J’ai quitté LTU Technologies en 2011. En très bons termes je précise ! J’avais simplement l’intention de redémarrer une expérience « from scratch ». Fin 2011, je suis parti sans idée, d’une page blanche, à faire des analyses, regarder les tendances, observer le marché. Puis, j’ai commencé à plancher sur des technologies de géolocalisation indoor. Alors que je travaillais sur des prototypes, au même moment, Google se lançait massivement sur le créneau. Donc j’ai vite abandonné ! Puis, je suis revenu à l’idée originelle que j’avais depuis longtemps qui était de mesurer les flux de personnes et la manière dont les individus interagissent avec la ville. Cette problématique sociétale est un défi planétaire : les villes sont de plus en plus denses, conjugué à de plus en plus de flux urbains entrants. A titre empirique, 300 millions d’habitants vont emménager en mégalopole lors des 10 prochaines années en Chine. Donc l’idée de Placemeter est née de cette rupture de paradigme concernant les flux urbains et l’interaction homme-ville. Dès lors, j’ai planché sur des technologies de mesure et détection. Et ce qui faisait le plus de sens, s’avérait être la reconnaissance d’images. Ça tombe bien, c’est mon domaine d’expertise ! Puis j’ai rencontré mon associé sur NYC.
Florent Peyre, avec un joli track record : il a travaillé dans la M&A aux US pour le compte de Lagardère. Il est entré ensuite en tant qu’employé « n°5 » chez Gilt City[2], donc au tout début de cette aventure (ils sont passés très rapidement à 200 employés, 100M€ de CA). Quand la boîte est devenue grosse et qu’elle a été intégrée par Gilt Group, il a décidé à mon instar de lever les voiles. Puis, il a créé une boîte de réseau social de voyages, soutenu par les VC Lerer Ventures (excusez du peu !), mais qui n’a pas décollé.  Un ami commun, Matt Turck[3] nous a présentés. Florent et moi avons ainsi commencé à plancher ensemble sur le sujet Placemeter en Octobre 2012. C’était parti !
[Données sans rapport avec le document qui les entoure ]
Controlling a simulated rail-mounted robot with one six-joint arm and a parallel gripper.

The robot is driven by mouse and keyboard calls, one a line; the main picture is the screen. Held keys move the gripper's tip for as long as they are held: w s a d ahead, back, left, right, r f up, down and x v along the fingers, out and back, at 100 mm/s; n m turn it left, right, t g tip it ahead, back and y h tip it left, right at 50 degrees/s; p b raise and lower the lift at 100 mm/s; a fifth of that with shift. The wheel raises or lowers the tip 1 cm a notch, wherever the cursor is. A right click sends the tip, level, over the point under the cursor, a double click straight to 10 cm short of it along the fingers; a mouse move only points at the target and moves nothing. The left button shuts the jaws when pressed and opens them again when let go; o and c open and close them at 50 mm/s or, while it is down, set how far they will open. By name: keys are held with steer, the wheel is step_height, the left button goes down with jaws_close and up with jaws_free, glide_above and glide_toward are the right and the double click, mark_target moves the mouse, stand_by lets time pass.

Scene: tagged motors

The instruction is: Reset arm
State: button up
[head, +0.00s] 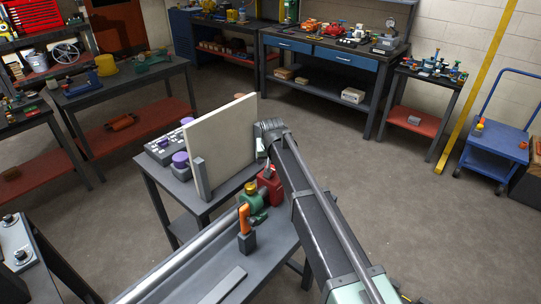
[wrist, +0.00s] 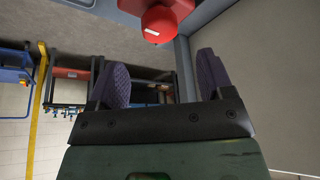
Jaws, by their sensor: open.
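My arm reaches in from the lower right of the head view and bends down at a grey joint near the board. My gripper (wrist: 164,78) shows in the wrist view with its two purple-padded fingers wide apart and nothing held between them. A red motor (head: 269,184) stands on the grey bench, beside and partly behind my arm in the head view. A red body with a round red end (wrist: 158,24) shows beyond the fingers at the top of the wrist view, apart from them. My fingertips are hidden in the head view.
A green motor (head: 253,203) and an orange-handled piece (head: 245,219) sit near the red motor. An upright pale board (head: 226,145) stands close left of my arm. A blue cart (head: 494,150) and workbenches line the room. The right floor is open.

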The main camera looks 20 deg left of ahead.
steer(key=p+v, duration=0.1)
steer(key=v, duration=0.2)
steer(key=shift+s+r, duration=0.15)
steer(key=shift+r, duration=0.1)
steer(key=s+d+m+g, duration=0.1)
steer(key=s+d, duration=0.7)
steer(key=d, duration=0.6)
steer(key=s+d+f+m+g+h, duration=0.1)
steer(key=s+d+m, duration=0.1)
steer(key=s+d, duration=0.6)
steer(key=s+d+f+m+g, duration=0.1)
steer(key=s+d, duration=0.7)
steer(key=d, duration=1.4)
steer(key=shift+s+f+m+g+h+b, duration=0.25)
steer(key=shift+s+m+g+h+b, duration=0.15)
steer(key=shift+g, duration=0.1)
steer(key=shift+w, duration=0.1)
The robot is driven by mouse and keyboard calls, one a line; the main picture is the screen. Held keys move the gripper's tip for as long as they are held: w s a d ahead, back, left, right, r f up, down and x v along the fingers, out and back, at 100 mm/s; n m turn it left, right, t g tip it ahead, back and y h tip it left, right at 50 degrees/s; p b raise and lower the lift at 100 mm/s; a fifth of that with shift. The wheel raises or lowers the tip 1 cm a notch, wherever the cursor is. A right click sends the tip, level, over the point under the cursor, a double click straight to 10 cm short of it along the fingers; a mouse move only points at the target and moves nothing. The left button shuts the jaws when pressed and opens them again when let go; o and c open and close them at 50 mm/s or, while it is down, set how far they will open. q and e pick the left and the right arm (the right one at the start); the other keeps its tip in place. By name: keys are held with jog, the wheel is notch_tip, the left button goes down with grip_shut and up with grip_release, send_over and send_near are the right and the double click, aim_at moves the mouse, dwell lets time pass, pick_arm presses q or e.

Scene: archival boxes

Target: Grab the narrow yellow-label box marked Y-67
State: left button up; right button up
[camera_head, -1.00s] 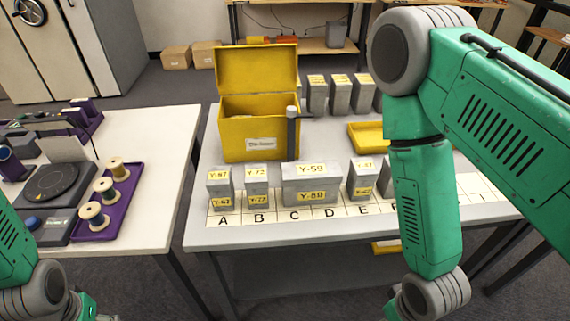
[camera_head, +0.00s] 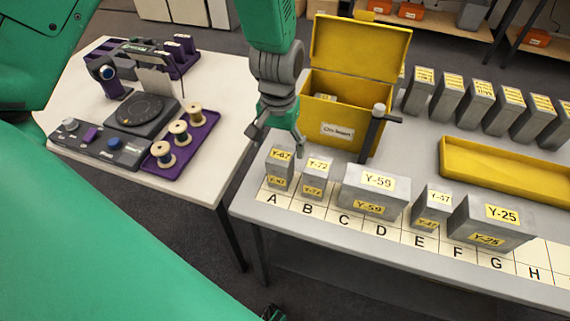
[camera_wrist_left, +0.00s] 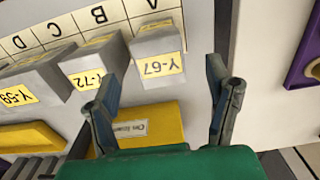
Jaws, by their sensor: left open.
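The narrow grey box marked Y-67 (camera_head: 281,168) stands upright on the letter strip at A, with yellow labels on its top and front. It also shows in the left wrist view (camera_wrist_left: 158,52). My left gripper (camera_head: 279,142) points down just above and behind this box. In the left wrist view my left gripper (camera_wrist_left: 163,88) has its two fingers spread and nothing between them; the Y-67 label lies ahead of the gap. The fingers do not visibly touch the box. My right gripper cannot be made out.
Box Y-72 (camera_head: 315,178) stands close beside Y-67; wider Y-59 (camera_head: 375,190) follows. The open yellow case (camera_head: 335,115) is behind, with a dark post (camera_head: 374,135) at its corner. A yellow tray (camera_head: 500,172) lies at right. A second table (camera_head: 215,160) is left, across a gap.

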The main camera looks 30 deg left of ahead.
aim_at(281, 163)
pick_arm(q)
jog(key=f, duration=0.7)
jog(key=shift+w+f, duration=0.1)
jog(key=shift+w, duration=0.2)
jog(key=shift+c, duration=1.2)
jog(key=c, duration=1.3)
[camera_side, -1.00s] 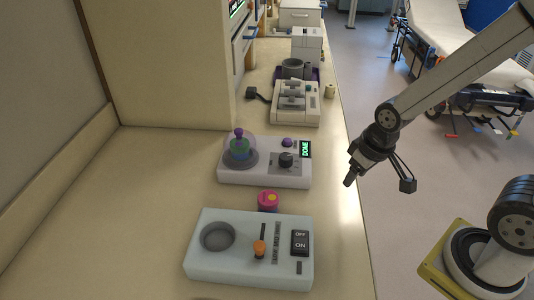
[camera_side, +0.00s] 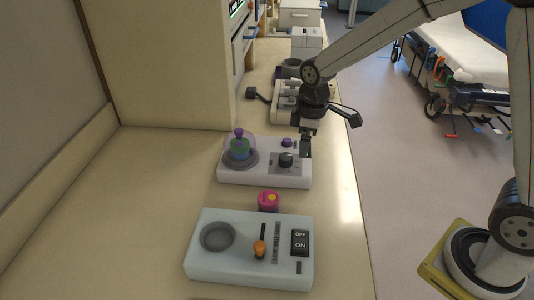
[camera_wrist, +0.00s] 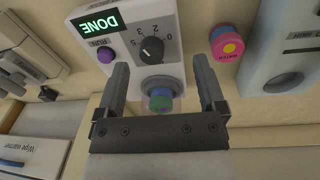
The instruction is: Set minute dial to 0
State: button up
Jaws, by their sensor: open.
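The minute dial (camera_side: 286,160) is a black round knob on a grey numbered plate on a white device (camera_side: 245,178). In the wrist view the dial (camera_wrist: 152,50) shows with numbers around it; I cannot tell surely which one its mark points at. My gripper (camera_side: 306,148) is over the right end of the device, just right of the dial and apart from it in the side view. In the wrist view my gripper (camera_wrist: 161,72) is open, its two fingers apart with nothing gripped. A green display (camera_wrist: 98,24) reads DONE; my gripper hides it in the side view.
The device also carries a purple button (camera_side: 287,142) and a clear dome (camera_side: 239,147) over a blue-green item. Another machine (camera_side: 288,100) stands behind. The counter's left is clear.

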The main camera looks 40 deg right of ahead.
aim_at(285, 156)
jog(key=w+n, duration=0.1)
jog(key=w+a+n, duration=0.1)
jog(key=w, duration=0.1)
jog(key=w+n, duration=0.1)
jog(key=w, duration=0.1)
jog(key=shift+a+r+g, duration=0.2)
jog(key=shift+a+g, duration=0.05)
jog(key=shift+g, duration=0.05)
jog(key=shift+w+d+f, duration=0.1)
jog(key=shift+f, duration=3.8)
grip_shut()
C’est quoi la value proposition et la dimension disruptive de Placemeter ?

Il faut savoir que sur ce domaine, il y a beaucoup d’autres acteurs, mais notre élément différentiant repose sur la manière dont on mesure la donnée. Les acteurs typiques de ce domaine-là vendent aux retailers des capteurs pour appréhender ce qui se passe dans leurs magasins. A partir de là, le retailer installe sa caméra, et à fortiori la donnée qui en découle lui appartient.
L’approche de Placemeter est sensiblement différente : on construit une couche de données qui a des informations sur tous les endroits, car nous voulons être propriétaires de la donnée. Ainsi, on ne fabrique pas de capteurs et de hardware. Notre solution et notre application s’intègrent et analysent des flux vidéo d’un parc de caméras existantes.  Nos algorithmes travaillent sur ces flux. Puis nous sommes en mesure de fournir à nos clients de l’intelligence, de l’analyse et de la data en temps réel sur les flux de personnes dans les espaces concernés.
Par la mise en place de partenariats avec les municipalités et compagnies de sécurité (ayant déjà leur parc de caméras), on en retire un avantage évident de scalabilité. Notre plate-forme collaborative de contribution de flux est large : cela va du simple individu (via son terminal ou des caméras reliées au wi-fi) aux acteurs municipaux (trafic, civil, vidéosurveillance) en passant par des compagnies privées et de sécurité (parc de caméras en propre). Placemeter n’est pas une entreprise de vidéosurveillance. Nous sommes force de contribution sur le domaine de la ville intelligente du futur, en mode crowdsourcing, et dont la solution passe par de l’analyse de flux vidéos existants. L’idée derrière cela, est d’indexer le monde physique et la manière dont les individus interagissent avec leur ville en temps réel. Nous proposons ainsi notre outil d’analytics à des retailers, des municipalités ou des acteurs qui conçoivent des applications dites « life style » qui cherchent à faciliter l’accès et l’interaction à ta ville. 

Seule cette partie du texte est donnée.